**What you are asked to do**
Write out each line that follows exactly as it stands, without the pictures.

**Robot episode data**
# # # # # # #
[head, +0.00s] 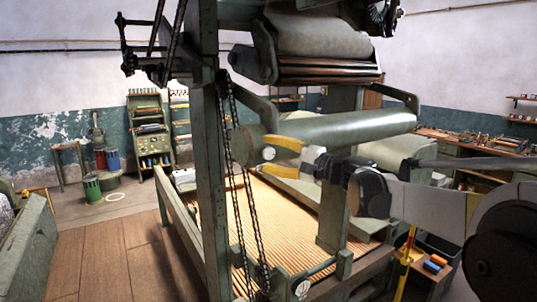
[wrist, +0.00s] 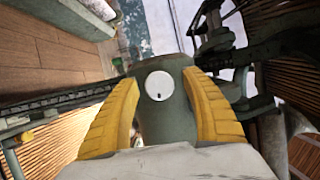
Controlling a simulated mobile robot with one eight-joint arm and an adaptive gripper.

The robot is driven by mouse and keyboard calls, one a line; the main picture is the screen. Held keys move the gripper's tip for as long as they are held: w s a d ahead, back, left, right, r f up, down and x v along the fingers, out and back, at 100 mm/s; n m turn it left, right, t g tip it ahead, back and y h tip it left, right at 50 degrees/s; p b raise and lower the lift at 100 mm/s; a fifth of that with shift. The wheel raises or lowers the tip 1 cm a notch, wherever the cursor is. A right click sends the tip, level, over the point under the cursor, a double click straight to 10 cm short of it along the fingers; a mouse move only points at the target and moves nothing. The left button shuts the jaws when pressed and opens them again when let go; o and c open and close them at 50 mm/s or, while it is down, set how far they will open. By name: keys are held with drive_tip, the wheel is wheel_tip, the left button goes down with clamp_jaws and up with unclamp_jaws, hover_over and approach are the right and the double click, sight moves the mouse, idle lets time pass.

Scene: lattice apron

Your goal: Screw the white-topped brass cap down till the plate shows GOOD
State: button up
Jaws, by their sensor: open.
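The white-topped cap (wrist: 159,86) shows in the wrist view as a round white disc with a small dark mark near its lower edge. It sits against a grey-green machine part; its brass side is hidden. In the head view a white disc (head: 268,154) shows between the yellow fingers, by the end of the big green roller. My gripper (wrist: 161,76) is open, with one finger on each side of the cap and gaps between. I cannot make out any plate reading GOOD.
The green roller (head: 340,129) runs behind my gripper. An upright post (head: 208,180) and hanging chains (head: 238,150) stand just left of it. Slatted cords (head: 285,225) stretch below. A pale round piece (head: 302,289) is on the lower frame. The wooden floor (head: 110,255) at left is clear.

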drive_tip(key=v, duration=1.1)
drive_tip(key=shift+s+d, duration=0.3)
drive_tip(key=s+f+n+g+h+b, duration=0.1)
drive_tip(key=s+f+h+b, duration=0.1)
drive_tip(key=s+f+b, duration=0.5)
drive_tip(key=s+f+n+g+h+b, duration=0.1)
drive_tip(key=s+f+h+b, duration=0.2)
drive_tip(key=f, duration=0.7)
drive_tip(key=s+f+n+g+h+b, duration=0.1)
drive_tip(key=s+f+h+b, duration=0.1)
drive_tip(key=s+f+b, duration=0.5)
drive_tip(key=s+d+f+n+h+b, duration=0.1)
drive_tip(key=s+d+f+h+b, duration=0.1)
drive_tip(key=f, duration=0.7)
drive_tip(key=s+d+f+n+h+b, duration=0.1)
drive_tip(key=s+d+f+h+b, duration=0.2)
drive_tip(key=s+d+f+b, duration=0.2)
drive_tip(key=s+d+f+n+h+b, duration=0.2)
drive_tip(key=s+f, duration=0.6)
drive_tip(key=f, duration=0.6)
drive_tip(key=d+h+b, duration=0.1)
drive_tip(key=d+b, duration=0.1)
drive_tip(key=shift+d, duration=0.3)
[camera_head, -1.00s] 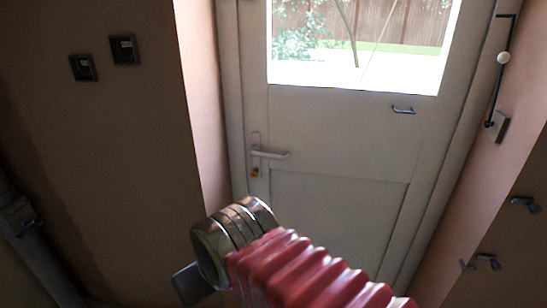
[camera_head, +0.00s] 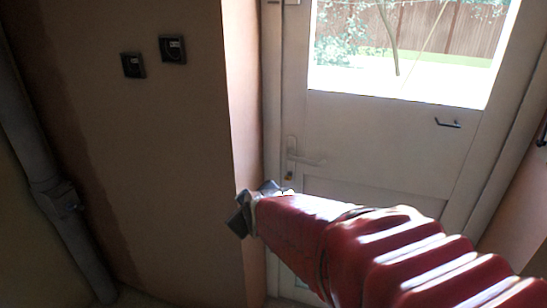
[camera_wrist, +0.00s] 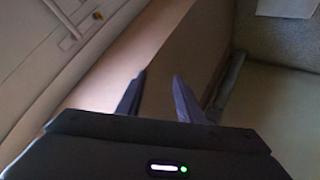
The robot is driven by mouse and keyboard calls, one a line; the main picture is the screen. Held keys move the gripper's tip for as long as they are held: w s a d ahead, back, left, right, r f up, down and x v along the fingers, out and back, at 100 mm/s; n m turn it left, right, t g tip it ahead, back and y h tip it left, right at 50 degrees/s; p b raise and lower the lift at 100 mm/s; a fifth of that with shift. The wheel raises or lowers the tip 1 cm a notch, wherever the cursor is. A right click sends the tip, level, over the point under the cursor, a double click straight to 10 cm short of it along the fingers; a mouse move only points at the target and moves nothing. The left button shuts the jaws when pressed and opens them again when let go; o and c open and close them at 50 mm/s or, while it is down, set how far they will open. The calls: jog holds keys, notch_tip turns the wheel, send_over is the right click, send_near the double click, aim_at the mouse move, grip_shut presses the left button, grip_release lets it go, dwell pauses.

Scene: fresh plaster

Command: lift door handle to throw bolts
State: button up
# # # # # # #
**Solution for this exercise**
[head, +0.00s] 
[wrist, +0.00s] 
Controlling a simulated mobile robot with one eight-joint arm and an adaptive gripper.

The robot is driven by mouse and keyboard calls, one a line; the main picture is the screen. Held keys move the gripper's tip for as long as they are held: w s a d ahead, back, left, right, r f up, down and x v along the fingers, out and back, at 100 mm/s; n m turn it left, right, t g tip it ahead, back and y h tip it left, right at 50 degrees/s; p b raise and lower the lift at 100 mm/s; a fifth of that with shift. The wheel raises or lowers the tip 1 cm a notch, wherever the cursor is. A right click sends the tip, level, over the point under the cursor, a double click straight to 10 cm short of it along the fingers; a mouse move only points at the target and moves nothing. The left button shuts the jaws when pressed and opens them again when let go; o and c open and close them at 50 mm/s or, while it is down, set how far they will open. By name: keys are held with drive_tip, the wheel is wheel_tip, the left button goes down with clamp_jaws and up with unclamp_jaws, hover_over and approach are the right and the double click, sight moves the mouse, idle lets time pass.

Scene: lattice apron

Your goal: Screw the white-topped brass cap down till the plate shows GOOD
State: button up
Jaws, by their sensor: open.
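The white-topped cap (wrist: 159,86) shows in the wrist view as a round white disc with a small dark mark near its lower edge. It sits against a grey-green machine part; its brass side is hidden. In the head view a white disc (head: 268,154) shows between the yellow fingers, by the end of the big green roller. My gripper (wrist: 161,76) is open, with one finger on each side of the cap and gaps between. I cannot make out any plate reading GOOD.
The green roller (head: 340,129) runs behind my gripper. An upright post (head: 208,180) and hanging chains (head: 238,150) stand just left of it. Slatted cords (head: 285,225) stretch below. A pale round piece (head: 302,289) is on the lower frame. The wooden floor (head: 110,255) at left is clear.

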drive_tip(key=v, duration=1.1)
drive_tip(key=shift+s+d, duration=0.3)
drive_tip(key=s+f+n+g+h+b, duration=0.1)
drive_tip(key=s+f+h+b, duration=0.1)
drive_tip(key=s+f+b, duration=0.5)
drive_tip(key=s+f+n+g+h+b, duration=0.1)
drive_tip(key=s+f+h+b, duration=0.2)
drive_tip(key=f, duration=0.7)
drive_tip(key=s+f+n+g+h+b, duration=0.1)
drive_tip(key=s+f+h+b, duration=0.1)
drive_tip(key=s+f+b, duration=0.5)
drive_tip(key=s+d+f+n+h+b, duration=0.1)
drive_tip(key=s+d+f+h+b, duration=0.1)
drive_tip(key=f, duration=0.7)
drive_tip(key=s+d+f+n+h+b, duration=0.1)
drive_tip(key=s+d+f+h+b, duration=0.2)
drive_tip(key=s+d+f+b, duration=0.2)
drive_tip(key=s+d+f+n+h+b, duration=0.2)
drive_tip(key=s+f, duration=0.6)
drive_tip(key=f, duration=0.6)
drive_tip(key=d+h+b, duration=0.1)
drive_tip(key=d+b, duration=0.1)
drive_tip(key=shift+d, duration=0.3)
[camera_head, -1.00s] 
[camera_head, +0.00s] 
[camera_wrist, +0.00s] 
The robot is driven by mouse and keyboard calls, one a line; the main picture is the screen. Held keys move the gripper's tip for as long as they are held: w s a d ahead, back, left, right, r f up, down and x v along the fingers, out and back, at 100 mm/s; n m turn it left, right, t g tip it ahead, back and y h tip it left, right at 50 degrees/s; p b raise and lower the lift at 100 mm/s; a fifth of that with shift. The wheel raises or lowers the tip 1 cm a notch, wherever the cursor is. A right click sends the tip, level, over the point under the cursor, a double click straight to 10 cm short of it along the fingers; a mouse move only points at the target and moves nothing. The left button shuts the jaws when pressed and opens them again when let go; o and c open and close them at 50 mm/s or, while it is down, set how far they will open. The calls: jog holds keys, notch_tip turns the wheel, send_over is the right click, send_near the double click, aim_at the mouse move, grip_shut presses the left button, grip_release lets it go, dwell pauses.

Scene: fresh plaster

Command: lift door handle to throw bolts
State: button up

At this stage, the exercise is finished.